### [TASK REQUIREMENTS]
Print word for word the first line of the listing below and every line after it, through the line with "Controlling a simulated". Leave out the pictures and the rest.

### [PROVIDED MATERIAL]
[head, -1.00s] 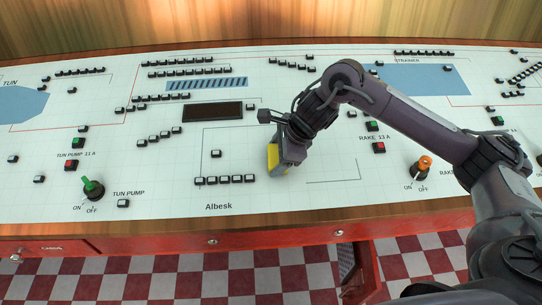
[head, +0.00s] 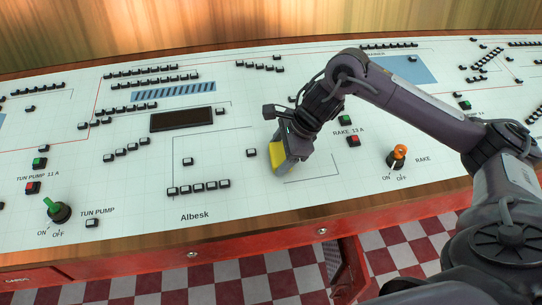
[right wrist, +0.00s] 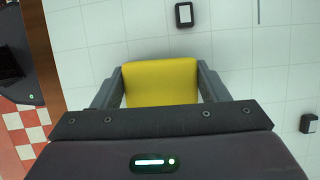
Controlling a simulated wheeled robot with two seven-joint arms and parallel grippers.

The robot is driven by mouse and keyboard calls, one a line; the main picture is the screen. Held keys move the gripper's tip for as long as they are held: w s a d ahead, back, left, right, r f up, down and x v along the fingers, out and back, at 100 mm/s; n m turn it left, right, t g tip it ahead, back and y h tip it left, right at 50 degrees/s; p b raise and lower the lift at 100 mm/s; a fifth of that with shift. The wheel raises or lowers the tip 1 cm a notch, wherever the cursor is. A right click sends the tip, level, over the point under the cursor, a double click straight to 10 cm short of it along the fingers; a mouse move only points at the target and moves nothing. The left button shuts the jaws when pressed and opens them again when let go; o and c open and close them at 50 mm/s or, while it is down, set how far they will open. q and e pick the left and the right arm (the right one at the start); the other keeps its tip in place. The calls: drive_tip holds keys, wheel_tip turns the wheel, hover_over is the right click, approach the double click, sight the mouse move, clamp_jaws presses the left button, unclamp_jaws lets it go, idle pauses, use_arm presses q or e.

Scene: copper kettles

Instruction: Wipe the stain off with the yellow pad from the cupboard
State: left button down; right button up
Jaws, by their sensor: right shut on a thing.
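My right gripper (head: 283,158) is shut on the yellow pad (head: 278,156), low over the white control panel (head: 245,215). In the right wrist view the yellow pad (right wrist: 160,82) sits between the two grey fingers, with white gridded panel around it. I cannot tell whether the pad touches the panel. No stain shows on the visible panel; the pad and gripper hide the patch under them. Below the panel's front edge, a red cupboard door (head: 350,268) appears to stand open. My left gripper is not in view.
Several small black-and-white buttons (head: 198,187) stand up from the panel left of the pad. A green-handled switch (head: 58,211) is at the left, an orange-knobbed switch (head: 397,156) at the right. A dark display (head: 182,119) lies behind. The floor is red-and-white checkered.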

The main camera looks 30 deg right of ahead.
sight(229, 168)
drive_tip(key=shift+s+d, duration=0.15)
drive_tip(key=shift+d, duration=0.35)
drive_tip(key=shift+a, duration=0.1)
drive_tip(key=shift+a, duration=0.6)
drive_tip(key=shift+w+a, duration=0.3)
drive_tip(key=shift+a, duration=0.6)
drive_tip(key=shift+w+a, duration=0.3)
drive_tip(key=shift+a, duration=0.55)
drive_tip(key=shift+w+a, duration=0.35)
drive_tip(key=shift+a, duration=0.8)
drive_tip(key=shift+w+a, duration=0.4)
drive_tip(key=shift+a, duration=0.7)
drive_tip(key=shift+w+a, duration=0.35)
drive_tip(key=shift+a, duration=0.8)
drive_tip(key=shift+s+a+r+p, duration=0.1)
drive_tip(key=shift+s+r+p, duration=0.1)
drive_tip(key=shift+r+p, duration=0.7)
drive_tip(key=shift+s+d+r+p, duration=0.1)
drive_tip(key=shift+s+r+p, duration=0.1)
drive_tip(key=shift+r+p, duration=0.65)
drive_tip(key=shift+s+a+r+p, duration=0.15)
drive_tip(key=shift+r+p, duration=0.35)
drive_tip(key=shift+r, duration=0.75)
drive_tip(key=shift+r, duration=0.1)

### [CORRECT RESULT]
[head, -1.00s] 
[head, +0.00s] 
[right wrist, +0.00s] 
Controlling a simulated wheeled robot with two seven-joint arms and parallel grippers.

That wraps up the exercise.